++++ PROVIDED DATA

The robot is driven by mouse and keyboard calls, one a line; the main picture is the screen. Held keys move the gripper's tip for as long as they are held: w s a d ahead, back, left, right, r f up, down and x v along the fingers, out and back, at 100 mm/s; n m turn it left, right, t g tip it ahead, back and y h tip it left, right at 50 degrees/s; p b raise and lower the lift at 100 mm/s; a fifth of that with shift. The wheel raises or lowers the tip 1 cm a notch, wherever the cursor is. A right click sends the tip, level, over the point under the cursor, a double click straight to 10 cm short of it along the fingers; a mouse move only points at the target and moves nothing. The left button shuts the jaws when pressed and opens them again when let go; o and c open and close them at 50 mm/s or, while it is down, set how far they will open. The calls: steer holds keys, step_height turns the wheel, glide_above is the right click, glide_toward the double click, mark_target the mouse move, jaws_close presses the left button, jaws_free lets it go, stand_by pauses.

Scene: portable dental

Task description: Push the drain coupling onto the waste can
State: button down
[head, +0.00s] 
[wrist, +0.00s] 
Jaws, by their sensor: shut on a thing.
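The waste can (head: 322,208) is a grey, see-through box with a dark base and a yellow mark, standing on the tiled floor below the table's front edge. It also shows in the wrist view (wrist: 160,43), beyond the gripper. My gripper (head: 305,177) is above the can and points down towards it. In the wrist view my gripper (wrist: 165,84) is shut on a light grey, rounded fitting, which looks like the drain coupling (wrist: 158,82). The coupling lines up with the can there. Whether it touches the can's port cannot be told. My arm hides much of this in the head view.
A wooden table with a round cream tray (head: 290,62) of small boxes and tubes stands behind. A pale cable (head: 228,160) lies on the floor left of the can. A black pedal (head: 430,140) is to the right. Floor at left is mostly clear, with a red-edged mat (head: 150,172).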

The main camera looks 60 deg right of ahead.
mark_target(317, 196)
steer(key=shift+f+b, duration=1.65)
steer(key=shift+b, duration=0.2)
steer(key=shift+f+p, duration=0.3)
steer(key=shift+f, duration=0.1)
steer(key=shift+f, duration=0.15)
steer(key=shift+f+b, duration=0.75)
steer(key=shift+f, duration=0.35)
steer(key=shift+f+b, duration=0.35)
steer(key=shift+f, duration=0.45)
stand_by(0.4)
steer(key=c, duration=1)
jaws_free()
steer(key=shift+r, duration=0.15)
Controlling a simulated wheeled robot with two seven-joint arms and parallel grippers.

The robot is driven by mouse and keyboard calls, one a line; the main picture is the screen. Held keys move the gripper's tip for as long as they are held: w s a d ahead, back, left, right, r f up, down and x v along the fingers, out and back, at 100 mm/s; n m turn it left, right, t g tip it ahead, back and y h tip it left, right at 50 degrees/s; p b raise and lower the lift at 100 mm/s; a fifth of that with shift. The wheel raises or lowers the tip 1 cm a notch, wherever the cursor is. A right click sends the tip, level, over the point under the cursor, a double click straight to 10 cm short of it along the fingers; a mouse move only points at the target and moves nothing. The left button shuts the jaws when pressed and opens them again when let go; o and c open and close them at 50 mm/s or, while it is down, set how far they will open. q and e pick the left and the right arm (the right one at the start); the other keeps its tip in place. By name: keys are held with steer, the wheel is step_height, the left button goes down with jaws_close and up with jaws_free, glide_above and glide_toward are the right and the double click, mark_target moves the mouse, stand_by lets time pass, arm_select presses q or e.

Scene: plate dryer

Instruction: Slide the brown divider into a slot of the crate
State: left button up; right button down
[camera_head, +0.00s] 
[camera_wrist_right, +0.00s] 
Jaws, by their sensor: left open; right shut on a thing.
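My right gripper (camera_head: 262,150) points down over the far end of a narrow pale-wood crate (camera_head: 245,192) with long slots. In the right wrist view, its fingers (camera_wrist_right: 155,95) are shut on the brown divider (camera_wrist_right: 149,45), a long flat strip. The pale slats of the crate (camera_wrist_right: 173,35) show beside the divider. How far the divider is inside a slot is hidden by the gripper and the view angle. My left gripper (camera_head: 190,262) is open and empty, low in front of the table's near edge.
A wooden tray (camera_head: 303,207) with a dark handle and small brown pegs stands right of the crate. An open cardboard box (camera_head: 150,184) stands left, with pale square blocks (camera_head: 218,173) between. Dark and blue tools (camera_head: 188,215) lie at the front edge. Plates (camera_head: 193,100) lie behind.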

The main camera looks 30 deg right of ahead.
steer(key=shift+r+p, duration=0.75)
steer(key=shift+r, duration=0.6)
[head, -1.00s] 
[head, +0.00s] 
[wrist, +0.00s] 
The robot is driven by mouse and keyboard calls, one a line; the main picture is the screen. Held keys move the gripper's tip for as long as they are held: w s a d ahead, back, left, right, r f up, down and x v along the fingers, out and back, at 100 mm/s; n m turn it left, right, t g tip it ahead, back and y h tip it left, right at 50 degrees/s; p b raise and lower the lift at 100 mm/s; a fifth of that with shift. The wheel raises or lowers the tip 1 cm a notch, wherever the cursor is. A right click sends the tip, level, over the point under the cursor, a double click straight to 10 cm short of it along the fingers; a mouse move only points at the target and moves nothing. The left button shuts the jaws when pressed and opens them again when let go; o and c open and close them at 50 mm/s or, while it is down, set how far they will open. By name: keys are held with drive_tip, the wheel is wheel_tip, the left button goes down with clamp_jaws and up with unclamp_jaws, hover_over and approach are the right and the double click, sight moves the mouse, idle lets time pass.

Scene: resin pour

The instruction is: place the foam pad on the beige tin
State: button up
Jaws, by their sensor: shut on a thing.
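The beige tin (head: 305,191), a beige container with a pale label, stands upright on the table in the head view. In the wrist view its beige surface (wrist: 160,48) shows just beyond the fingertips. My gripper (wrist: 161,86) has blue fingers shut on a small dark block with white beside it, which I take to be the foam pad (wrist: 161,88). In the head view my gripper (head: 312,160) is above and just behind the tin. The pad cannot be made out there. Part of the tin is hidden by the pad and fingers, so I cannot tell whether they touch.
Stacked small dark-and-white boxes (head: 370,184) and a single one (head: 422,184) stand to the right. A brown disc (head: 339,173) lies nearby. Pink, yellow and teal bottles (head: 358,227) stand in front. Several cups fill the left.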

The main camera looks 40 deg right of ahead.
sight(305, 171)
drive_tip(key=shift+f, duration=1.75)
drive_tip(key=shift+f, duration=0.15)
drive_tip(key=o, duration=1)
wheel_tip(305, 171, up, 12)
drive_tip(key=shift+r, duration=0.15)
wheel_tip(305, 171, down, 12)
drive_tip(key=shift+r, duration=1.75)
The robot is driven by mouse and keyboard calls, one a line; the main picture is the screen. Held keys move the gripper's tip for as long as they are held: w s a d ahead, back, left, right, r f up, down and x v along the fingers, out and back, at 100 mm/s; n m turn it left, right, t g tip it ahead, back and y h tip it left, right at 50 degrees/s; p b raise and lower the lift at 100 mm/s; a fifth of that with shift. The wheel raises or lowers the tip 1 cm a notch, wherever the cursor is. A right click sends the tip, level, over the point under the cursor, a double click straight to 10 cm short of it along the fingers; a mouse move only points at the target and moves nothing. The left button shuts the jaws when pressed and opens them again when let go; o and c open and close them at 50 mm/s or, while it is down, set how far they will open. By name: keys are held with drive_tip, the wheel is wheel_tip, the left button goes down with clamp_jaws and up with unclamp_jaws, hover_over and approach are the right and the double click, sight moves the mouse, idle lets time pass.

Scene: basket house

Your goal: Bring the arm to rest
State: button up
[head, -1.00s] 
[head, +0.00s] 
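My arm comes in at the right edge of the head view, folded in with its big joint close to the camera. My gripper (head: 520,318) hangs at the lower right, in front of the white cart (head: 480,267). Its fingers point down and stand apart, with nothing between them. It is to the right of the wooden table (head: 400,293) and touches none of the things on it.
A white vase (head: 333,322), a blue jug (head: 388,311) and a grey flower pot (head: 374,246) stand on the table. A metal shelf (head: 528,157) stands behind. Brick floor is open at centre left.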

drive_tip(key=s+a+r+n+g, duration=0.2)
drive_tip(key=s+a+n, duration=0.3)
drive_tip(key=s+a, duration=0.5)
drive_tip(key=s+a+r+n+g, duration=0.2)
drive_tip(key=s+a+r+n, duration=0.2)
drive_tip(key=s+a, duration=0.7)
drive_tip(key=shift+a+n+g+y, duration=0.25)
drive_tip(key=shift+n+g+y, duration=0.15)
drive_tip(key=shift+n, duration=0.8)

++++++++

TASK GOAL
Where a line in the entries holds "State", copy that line.

FINISHED TASK
State: button down
State: left button up; right button down
State: button up
State: button up

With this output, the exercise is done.